STATED EXERCISE:
Begin with the first line of the listing and quote every line through the one containing "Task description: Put"; give only those lines.

COLLECTED MATERIAL:
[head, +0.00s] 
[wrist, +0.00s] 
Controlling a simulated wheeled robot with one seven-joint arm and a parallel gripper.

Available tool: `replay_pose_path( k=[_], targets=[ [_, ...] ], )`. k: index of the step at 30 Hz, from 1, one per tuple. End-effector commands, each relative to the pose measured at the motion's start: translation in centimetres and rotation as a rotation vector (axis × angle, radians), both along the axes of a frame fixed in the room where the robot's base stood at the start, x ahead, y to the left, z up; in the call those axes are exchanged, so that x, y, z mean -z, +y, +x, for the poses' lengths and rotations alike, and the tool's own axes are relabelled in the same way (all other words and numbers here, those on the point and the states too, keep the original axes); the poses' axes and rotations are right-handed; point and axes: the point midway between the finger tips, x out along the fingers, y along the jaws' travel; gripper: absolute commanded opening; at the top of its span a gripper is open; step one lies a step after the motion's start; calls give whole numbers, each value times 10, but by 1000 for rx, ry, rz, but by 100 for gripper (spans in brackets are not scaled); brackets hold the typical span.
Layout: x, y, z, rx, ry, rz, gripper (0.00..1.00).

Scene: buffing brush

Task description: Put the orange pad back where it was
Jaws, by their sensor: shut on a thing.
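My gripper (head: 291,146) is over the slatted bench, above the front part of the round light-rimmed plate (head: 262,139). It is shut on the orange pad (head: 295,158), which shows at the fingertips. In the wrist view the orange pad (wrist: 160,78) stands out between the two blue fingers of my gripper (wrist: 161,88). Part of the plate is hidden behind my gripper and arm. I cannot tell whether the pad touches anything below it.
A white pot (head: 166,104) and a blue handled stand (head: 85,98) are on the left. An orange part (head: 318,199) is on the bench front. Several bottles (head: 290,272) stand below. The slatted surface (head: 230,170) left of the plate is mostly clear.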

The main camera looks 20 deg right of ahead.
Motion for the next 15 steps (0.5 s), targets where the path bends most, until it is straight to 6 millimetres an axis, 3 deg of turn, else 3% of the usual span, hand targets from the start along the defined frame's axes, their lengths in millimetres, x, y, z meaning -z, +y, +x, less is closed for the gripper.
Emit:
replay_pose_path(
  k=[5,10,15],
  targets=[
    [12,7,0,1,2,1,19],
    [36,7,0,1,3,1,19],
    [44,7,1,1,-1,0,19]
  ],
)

COMPLETE RESPONSE:
[head, +0.00s] 
[wrist, +0.00s] 
Controlling a simulated wheeled robot with one seven-joint arm and a parallel gripper.

Available tool: `replay_pose_path( k=[_], targets=[ [_, ...] ], )`. k: index of the step at 30 Hz, from 1, one per tuple. End-effector commands, each relative to the pose measured at the motion's start: translation in centimetres and rotation as a rotation vector (axis × angle, radians), both along the axes of a frame fixed in the room where the robot's base stood at the start, x ahead, y to the left, z up; in the call those axes are exchanged, so that x, y, z mean -z, +y, +x, for the poses' lengths and rotations alike, and the tool's own axes are relabelled in the same way (all other words and numbers here, those on the point and the states too, keep the original axes); the poses' axes and rotations are right-handed; point and axes: the point midway between the finger tips, x out along the fingers, y along the jaws' travel; gripper: absolute commanded opening; at the top of its span a gripper is open; step one lies a step after the motion's start; calls give whole numbers, each value times 10, but by 1000 for rx, ry, rz, but by 100 for gripper (spans in brackets are not scaled); brackets hold the typical span.
Layout: x, y, z, rx, ry, rz, gripper (0.00..1.00).

Scene: buffing brush

Task description: Put the orange pad back where it was

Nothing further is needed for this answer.